After all, Christmas, with the manger, the animals and the birth of a baby in such difficult circumstances, is so romantic.

And the life, the work and the teachings of Jesus, with his emphasis on love, tolerance, forgiveness and reaching out to the poor and unloved, is quite brilliant – so ahead of his time. Whilst his uncomplaining acceptance of his cruel and untimely death is necessarily something from which we can all learn.

But Easter, with its claim of resurrection, is something else – attributing superhuman powers to this carpenter, for many, is simply not credible.

One person who shared this view, decided some years back to examine all available historical records and witness statements, using his skills as an investigative journalist to ‘demonstrate the fallacy of the ‘myth’ of resurrection.’

As he examined the evidence however, Frank Morison found himself forced to conclude the resurrection of Jesus was an indisputable fact.
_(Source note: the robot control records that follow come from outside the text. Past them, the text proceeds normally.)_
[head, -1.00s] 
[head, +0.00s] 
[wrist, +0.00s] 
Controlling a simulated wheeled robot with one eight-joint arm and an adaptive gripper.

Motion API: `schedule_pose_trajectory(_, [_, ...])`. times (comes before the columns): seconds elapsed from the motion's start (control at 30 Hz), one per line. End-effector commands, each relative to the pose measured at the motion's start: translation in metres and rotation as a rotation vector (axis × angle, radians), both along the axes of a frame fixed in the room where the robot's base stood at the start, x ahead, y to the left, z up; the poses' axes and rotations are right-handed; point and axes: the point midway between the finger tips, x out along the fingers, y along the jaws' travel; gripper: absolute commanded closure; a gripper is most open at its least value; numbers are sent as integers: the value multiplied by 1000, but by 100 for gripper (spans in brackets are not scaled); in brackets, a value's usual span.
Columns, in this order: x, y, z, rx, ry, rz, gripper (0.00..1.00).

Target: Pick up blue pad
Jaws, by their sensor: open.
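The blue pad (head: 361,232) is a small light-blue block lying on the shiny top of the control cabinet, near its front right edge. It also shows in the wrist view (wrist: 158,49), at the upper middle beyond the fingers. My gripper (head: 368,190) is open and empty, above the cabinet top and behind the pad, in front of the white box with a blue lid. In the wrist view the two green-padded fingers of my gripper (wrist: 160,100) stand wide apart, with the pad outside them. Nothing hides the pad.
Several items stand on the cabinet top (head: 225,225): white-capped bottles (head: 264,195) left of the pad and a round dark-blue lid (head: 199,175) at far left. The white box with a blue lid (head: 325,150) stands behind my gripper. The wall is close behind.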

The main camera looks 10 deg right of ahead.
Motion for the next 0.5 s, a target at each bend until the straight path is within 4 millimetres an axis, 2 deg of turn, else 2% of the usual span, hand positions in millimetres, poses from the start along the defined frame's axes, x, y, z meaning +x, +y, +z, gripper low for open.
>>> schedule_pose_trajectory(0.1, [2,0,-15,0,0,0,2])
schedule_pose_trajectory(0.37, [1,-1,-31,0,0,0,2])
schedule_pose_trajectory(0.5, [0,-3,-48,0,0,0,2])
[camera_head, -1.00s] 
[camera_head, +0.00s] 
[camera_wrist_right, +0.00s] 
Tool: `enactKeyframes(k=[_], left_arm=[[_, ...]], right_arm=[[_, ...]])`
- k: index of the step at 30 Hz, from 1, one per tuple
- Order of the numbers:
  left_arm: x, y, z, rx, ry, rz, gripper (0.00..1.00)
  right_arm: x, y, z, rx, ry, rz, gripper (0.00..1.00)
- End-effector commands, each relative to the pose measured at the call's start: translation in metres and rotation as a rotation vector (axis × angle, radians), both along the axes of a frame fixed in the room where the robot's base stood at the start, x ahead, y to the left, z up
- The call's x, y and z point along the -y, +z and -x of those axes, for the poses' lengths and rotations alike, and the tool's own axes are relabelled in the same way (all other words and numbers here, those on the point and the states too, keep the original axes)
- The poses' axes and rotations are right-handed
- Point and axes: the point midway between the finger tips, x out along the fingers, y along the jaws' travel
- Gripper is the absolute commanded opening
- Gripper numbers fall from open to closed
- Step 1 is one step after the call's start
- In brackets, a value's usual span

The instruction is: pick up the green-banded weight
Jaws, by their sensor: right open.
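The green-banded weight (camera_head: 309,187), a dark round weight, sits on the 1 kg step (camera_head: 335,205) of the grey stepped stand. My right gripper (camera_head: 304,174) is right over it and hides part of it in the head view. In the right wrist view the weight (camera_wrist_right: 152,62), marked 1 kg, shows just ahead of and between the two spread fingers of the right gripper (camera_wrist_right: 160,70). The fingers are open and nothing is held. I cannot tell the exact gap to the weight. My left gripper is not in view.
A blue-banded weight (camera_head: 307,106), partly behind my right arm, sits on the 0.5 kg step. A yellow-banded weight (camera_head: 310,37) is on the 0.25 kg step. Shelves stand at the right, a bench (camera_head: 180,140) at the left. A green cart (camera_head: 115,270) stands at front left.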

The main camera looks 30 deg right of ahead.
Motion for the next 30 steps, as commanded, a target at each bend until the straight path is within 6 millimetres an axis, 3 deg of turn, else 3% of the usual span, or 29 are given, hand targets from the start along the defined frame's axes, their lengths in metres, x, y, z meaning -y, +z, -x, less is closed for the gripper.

There could, he stated in his book entitled ‘Who moved the Stone?’ be no other explanation for the utter transformation to the small band of followers, willing to face torture and death rather than question their certainty that Jesus had risen.

And the very implausibility of the accounts of the risen Jesus suddenly appearing in locked rooms actually add credence, as those simple disciples could never have invented so fantastic a tale.

So if we accept this, together with the assertion by the Historian, Thomas Arnold, that ‘Christ’s resurrection from the dead is the best-attested fact in human history,’ then just what, I wonder, are the implications so far as we’re concerned? At least, I suggest, it should induce us to examine our doubts about these events.